*The request*. Leaving out all pictures, copy exactly the lines from the one containing "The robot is" down to the one containing "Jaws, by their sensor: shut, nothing", both of them included.

— START OF Rows —

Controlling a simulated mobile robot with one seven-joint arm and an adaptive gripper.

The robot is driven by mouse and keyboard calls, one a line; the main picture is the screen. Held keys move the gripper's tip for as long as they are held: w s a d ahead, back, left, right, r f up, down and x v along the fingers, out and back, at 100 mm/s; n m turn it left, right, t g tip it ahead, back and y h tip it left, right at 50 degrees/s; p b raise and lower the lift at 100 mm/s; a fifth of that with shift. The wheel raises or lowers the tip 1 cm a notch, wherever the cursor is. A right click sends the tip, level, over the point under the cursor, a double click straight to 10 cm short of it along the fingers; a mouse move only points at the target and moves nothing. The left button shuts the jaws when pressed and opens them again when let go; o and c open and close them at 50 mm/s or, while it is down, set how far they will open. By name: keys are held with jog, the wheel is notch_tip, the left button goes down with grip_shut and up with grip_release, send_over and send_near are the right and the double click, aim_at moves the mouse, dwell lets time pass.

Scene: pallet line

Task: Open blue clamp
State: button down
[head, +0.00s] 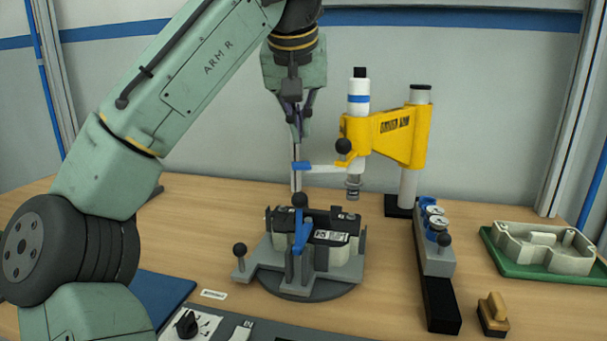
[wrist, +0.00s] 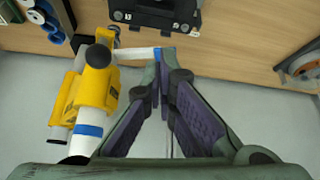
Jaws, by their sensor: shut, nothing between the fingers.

— END OF Rows —
— START OF Rows —

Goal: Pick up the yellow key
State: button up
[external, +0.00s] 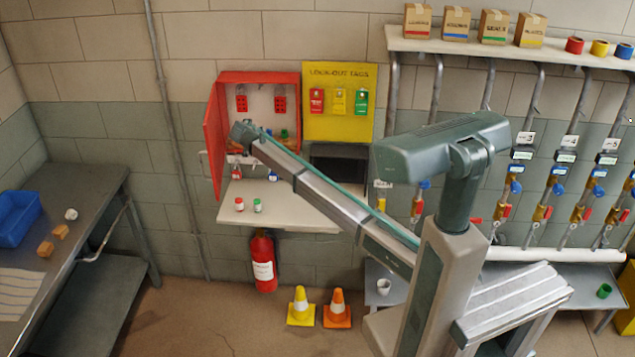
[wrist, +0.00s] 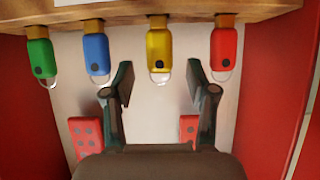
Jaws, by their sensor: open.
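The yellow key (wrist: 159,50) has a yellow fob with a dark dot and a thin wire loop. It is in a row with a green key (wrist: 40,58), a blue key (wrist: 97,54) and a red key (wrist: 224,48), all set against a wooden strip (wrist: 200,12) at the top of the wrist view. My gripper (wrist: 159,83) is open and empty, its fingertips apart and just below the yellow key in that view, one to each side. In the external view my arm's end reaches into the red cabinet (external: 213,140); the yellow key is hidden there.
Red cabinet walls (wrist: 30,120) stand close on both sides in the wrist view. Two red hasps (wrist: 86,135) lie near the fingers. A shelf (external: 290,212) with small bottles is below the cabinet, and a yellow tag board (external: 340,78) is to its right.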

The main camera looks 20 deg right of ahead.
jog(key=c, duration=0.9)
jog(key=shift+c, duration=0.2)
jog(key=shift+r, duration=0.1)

— END OF Rows —

*Solution to this task*.
The robot is driven by mouse and keyboard calls, one a line; the main picture is the screen. Held keys move the gripper's tip for as long as they are held: w s a d ahead, back, left, right, r f up, down and x v along the fingers, out and back, at 100 mm/s; n m turn it left, right, t g tip it ahead, back and y h tip it left, right at 50 degrees/s; p b raise and lower the lift at 100 mm/s; a fifth of that with shift. The wheel raises or lowers the tip 1 cm a notch, wherever the cursor is. A right click sends the tip, level, over the point under the cursor, a double click straight to 10 cm short of it along the fingers; a mouse move only points at the target and moves nothing. The left button shuts the jaws when pressed and opens them again when let go; o and c open and close them at 50 mm/s or, while it is down, set how far they will open. By name: keys are held with jog, the wheel is notch_tip, the left button goes down with grip_shut and up with grip_release, send_over and send_near are the right and the double click, aim_at moves the mouse, dwell lets time pass.

Scene: pallet line

Task: Open blue clamp
State: button down
[head, +0.00s] 
[wrist, +0.00s] 
Jaws, by their sensor: shut, nothing between the fingers.

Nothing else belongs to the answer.